BEGIN Exercise data

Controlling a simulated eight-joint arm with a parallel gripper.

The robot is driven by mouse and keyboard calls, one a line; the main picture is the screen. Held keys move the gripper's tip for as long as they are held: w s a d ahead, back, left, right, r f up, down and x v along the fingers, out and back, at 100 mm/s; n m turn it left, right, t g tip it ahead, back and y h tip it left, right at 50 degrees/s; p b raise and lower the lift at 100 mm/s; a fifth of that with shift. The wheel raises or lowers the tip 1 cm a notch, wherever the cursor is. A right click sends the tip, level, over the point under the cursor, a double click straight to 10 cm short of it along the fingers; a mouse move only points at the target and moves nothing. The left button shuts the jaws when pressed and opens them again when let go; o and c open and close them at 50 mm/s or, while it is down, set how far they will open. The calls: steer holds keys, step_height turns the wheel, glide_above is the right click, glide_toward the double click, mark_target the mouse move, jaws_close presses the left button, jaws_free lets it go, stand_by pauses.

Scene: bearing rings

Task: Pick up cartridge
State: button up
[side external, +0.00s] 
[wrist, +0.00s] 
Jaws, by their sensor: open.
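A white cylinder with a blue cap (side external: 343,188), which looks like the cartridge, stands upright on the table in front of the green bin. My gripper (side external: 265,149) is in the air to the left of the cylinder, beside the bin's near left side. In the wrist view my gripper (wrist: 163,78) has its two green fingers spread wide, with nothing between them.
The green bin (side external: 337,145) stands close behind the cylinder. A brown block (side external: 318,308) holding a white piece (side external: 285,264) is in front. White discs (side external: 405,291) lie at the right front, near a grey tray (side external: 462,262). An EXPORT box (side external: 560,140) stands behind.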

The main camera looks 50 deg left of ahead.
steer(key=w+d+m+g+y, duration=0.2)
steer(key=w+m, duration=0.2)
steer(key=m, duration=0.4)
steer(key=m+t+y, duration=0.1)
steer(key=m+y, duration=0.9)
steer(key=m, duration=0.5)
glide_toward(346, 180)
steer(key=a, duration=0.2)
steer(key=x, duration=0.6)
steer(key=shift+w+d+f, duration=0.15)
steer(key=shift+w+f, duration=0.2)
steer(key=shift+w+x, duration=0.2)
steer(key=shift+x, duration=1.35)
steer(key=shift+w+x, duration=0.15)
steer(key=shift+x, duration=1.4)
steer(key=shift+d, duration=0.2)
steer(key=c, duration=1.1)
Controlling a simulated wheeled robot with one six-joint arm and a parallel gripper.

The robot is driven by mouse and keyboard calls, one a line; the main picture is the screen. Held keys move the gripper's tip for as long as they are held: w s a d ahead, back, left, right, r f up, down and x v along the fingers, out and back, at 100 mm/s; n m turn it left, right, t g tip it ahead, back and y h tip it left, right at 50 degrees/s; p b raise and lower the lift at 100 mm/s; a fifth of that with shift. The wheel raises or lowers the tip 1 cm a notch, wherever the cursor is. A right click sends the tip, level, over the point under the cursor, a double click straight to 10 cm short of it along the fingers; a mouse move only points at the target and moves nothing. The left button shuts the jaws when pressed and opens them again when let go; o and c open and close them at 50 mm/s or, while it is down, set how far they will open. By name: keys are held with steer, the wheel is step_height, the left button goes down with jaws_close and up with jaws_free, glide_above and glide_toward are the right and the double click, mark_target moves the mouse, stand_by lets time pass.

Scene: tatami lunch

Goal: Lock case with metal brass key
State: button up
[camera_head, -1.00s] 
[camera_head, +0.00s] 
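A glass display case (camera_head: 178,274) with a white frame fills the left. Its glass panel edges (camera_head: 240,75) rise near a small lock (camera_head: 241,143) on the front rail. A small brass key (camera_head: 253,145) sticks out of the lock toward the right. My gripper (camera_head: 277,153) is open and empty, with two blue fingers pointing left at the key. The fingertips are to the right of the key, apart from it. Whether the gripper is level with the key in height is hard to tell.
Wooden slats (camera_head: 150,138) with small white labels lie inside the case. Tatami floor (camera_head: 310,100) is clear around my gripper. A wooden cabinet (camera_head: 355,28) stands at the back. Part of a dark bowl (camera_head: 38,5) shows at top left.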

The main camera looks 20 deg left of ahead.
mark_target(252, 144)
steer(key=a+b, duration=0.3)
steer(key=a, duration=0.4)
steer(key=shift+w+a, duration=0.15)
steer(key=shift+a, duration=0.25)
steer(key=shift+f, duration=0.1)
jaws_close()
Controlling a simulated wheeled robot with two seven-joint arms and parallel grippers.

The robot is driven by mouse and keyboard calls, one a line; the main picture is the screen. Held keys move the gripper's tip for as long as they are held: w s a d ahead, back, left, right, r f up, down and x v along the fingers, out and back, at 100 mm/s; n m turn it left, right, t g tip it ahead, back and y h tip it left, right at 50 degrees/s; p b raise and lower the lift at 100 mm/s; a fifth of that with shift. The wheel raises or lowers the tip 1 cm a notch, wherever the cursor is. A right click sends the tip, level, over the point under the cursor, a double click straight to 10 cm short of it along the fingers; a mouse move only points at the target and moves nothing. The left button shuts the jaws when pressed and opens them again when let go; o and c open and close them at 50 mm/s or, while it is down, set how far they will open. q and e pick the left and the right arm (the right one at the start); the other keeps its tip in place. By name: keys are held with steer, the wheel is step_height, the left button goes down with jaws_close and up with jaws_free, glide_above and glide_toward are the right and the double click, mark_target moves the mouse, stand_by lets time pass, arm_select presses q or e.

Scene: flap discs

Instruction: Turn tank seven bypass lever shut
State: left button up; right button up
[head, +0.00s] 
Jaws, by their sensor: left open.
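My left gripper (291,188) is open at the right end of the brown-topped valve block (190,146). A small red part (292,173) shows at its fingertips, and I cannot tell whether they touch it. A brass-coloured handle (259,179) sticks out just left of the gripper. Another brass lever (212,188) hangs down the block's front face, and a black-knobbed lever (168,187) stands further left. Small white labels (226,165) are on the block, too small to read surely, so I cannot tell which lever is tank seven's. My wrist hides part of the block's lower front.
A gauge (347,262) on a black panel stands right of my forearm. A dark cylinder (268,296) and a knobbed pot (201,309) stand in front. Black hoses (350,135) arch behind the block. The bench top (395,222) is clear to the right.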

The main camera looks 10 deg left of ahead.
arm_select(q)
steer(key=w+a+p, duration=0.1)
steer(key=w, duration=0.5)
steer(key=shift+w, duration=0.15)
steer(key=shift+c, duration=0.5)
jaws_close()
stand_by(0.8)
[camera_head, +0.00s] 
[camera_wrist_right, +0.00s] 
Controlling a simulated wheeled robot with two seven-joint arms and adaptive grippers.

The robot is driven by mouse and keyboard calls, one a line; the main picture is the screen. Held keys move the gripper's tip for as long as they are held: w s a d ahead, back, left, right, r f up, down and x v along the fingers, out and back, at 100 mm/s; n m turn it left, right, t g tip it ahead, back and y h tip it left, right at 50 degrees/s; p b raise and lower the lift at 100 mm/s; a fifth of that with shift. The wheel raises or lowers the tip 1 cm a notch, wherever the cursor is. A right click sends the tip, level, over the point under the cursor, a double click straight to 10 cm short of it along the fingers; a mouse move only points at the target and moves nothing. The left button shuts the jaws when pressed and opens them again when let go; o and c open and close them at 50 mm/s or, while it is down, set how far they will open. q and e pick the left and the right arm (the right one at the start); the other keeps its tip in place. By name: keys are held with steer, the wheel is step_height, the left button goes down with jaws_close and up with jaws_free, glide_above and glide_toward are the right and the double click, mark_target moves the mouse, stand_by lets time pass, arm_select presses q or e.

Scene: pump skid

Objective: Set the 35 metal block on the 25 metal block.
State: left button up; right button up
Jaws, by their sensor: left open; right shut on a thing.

END Exercise data

Look through the entries above; copy each line where the string "Scene" appears.

Response to this exercise >>
Scene: bearing rings
Scene: tatami lunch
Scene: flap discs
Scene: pump skid

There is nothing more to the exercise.